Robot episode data
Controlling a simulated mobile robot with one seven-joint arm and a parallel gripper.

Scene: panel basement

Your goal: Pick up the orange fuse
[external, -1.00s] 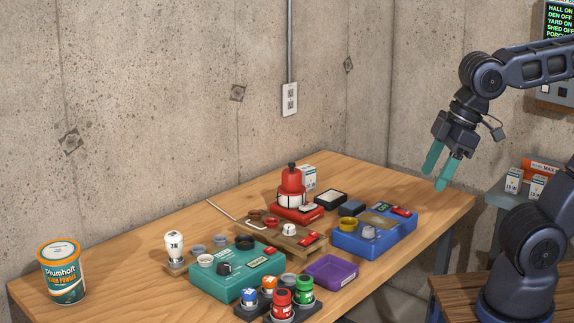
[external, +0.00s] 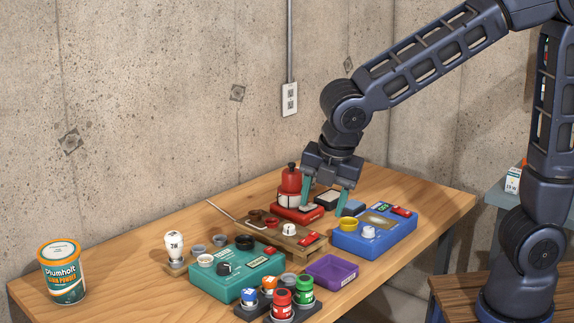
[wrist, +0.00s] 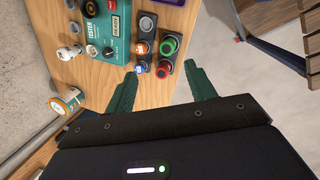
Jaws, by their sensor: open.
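The orange fuse (external: 269,284) stands upright in a dark rack (external: 246,313) at the front edge of the bench. A blue fuse (external: 249,296), a red fuse (external: 281,300) and a green fuse (external: 304,287) stand around it. In the wrist view the orange fuse (wrist: 141,48) is just beyond the blue fuse (wrist: 141,67). My gripper (external: 324,204) is open and empty, with teal fingers. It is above the back of the bench, well away from the rack in the external view. In the wrist view the open fingers (wrist: 161,71) point towards the rack.
A teal tester box (external: 235,284) sits right behind the rack. A purple tray (external: 333,271), a blue box (external: 372,244), a wooden board (external: 280,239) and a red device (external: 291,182) crowd the bench. A bulb (external: 174,246) and a tin (external: 62,273) stand left.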

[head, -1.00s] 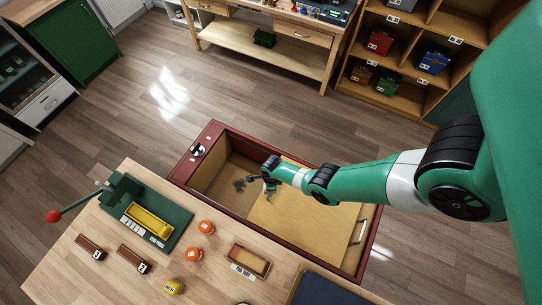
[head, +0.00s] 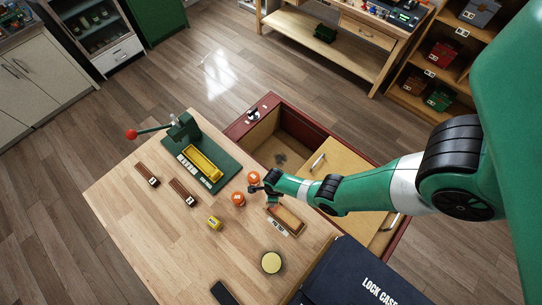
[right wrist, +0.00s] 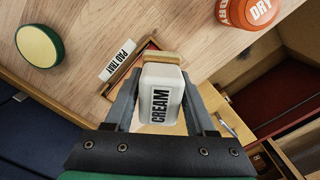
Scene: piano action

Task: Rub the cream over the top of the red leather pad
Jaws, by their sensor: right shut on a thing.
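My right gripper (right wrist: 160,112) is shut on a white bottle marked CREAM (right wrist: 160,98), with a tan block-like end pointing away from me. In the head view this gripper (head: 268,187) is over the table, close to the orange jars and the pad tray. The pad tray (head: 284,221) is a shallow brown wooden tray with a white label; it also shows in the right wrist view (right wrist: 122,70), partly hidden behind the bottle. A narrow dark red strip shows there beside the bottle; I cannot tell whether it is the leather pad. My left gripper is out of view.
Two orange jars (head: 238,199) stand left of the tray. A round yellow-topped pad (head: 271,262) and a navy lock case (head: 366,278) lie nearer. A green press (head: 208,164) stands at the left. A red-rimmed open box (head: 262,107) adjoins the table.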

TASK STATEMENT: Scan the material above. Copy each line where "Scene" occurs.

RESULT OF THIS TASK:
Scene: panel basement
Scene: piano action

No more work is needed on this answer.